2. Physical Tracking

Often overlooked in early small installations is the importance of tracking your hardware, wires, switches, DIMMs, and power. There will be times that you have to explain to someone else what to do in the data center, and the more you have documented the easier communicating with someone else is.

I would personally recommend installing something like Racktables (http://racktables.org/). Its fairly easy to setup, but makes life much simpler. If you think that’s too much, you can use a wiki, a spreadsheet, or Visio. You’re looking for something that you can send to someone in an emergency.

You should record what system interface is plugged into which port on your switch. You should give each Ethernet cable an id, and record the cable id associated with each connection. You should give each power cable an id, and you should record which socket you used on your PDU. Label your servers, and record the labels in your tracking solution. When you make changes update what you’ve changed.

3. Plan Your Trips

If you’re going to the datacenter, make a plan and try to stick to it. It’s easy to get distracted, and leave things in a partially configured state, or not update your documentation. I always spend an hour or so planning my day at the datacenter.

You should arrange your day starting with the most critical tasks, and finishing with the least critical tasks. If you get stuck on a task, you can skip things that aren’t as crucial, and also helps you make sure that if you’ve started a task you can finish it.

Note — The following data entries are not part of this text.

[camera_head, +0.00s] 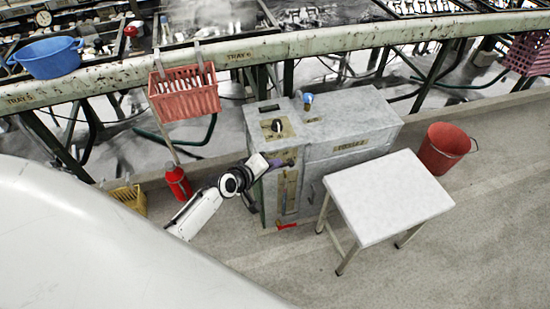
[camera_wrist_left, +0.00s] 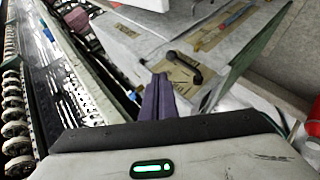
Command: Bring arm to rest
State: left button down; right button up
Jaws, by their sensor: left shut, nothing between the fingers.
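My left arm reaches in from the left in the head view, and my left gripper (camera_head: 264,162) is by the left front of a grey cabinet (camera_head: 358,112). In the left wrist view its purple fingers (camera_wrist_left: 158,90) are shut together with nothing between them. Their tips are close to a black handle (camera_wrist_left: 185,66) on a tan plate of the cabinet (camera_wrist_left: 235,65). I cannot tell whether they touch it. My right gripper is in neither view.
A white-topped stool (camera_head: 390,195) stands in front of the cabinet. A red bucket (camera_head: 444,150) is to its right. A red extinguisher (camera_head: 176,182) and a yellow basket (camera_head: 130,198) are left of my arm. A red basket (camera_head: 185,94) hangs from the rail. Floor at lower right is clear.

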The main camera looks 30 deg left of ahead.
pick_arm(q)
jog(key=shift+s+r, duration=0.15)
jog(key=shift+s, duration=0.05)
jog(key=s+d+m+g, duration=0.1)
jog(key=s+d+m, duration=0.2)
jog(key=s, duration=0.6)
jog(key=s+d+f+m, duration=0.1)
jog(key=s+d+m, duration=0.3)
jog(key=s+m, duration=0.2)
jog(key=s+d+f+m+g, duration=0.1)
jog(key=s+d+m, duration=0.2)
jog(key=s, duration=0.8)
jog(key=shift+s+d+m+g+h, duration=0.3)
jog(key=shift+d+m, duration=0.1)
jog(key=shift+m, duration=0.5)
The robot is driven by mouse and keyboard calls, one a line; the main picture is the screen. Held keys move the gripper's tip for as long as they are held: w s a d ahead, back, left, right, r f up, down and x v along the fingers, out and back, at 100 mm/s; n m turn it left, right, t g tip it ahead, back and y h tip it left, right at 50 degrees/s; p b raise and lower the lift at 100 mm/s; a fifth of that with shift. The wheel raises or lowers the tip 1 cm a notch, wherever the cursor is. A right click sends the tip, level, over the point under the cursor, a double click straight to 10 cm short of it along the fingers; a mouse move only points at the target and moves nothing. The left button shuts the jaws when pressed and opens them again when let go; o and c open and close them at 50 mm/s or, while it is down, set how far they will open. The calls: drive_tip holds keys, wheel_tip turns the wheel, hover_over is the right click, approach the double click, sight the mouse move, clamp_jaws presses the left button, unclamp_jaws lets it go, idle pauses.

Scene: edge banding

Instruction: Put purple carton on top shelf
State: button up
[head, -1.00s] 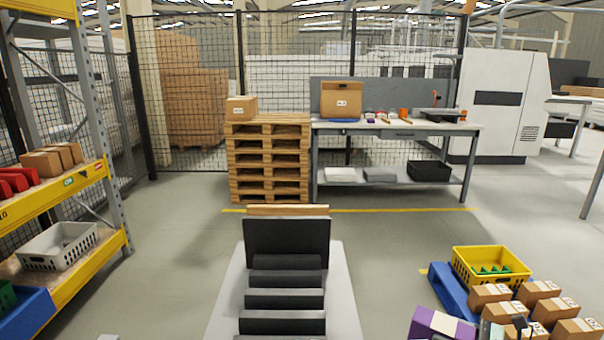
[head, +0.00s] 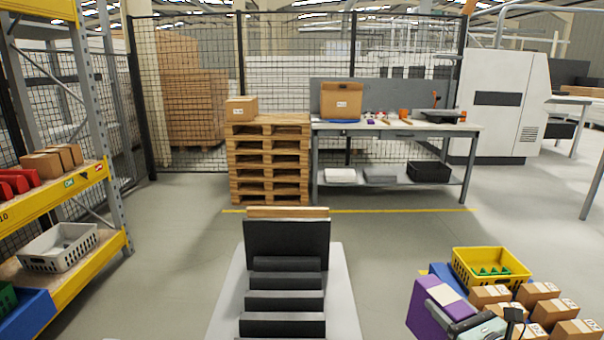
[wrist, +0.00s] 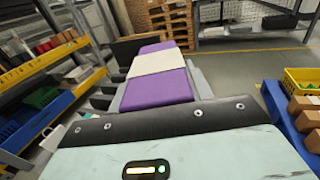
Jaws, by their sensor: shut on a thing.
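The purple carton (head: 430,314) with a pale band shows at the lower right of the head view. It also fills the upper middle of the wrist view (wrist: 164,90). My gripper (head: 462,322) is shut on the carton and holds it left of the cartons on the blue pallet; the fingertips are partly hidden. The yellow and grey shelf rack (head: 85,185) stands at the left. Its shelf in view holds brown boxes (head: 42,163) and red bins (head: 14,180). The rack's top is cut off by the frame.
A blue pallet (head: 440,287) at the right bears a yellow crate (head: 490,268) and several brown cartons. A grey crate (head: 58,247) and a blue bin (head: 28,312) sit on the lower shelf.

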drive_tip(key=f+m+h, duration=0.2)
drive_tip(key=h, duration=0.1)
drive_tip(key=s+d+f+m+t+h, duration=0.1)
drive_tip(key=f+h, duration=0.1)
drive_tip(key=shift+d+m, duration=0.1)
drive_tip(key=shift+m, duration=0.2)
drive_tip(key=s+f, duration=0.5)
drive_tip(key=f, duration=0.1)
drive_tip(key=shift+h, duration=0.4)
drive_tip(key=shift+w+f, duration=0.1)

Think through what you’ll need on your trip, and think about what you’ll need. You may or may not be close to a place you can buy an Ethernet cable, or a power adapter for you laptop. If you need something, its best to have it with you in your bag, or worst case in you car. You can easily loose 2 or 3 hours going on a shopping trip. If you’re missing something, and its not a high priority, schedule the task for the next trip.

The most important thing to remember is that you need to have discipline. Keep track of things, plan ahead, and set your self up for success. Physical infrastructure has different challenges, but they can be solved easily.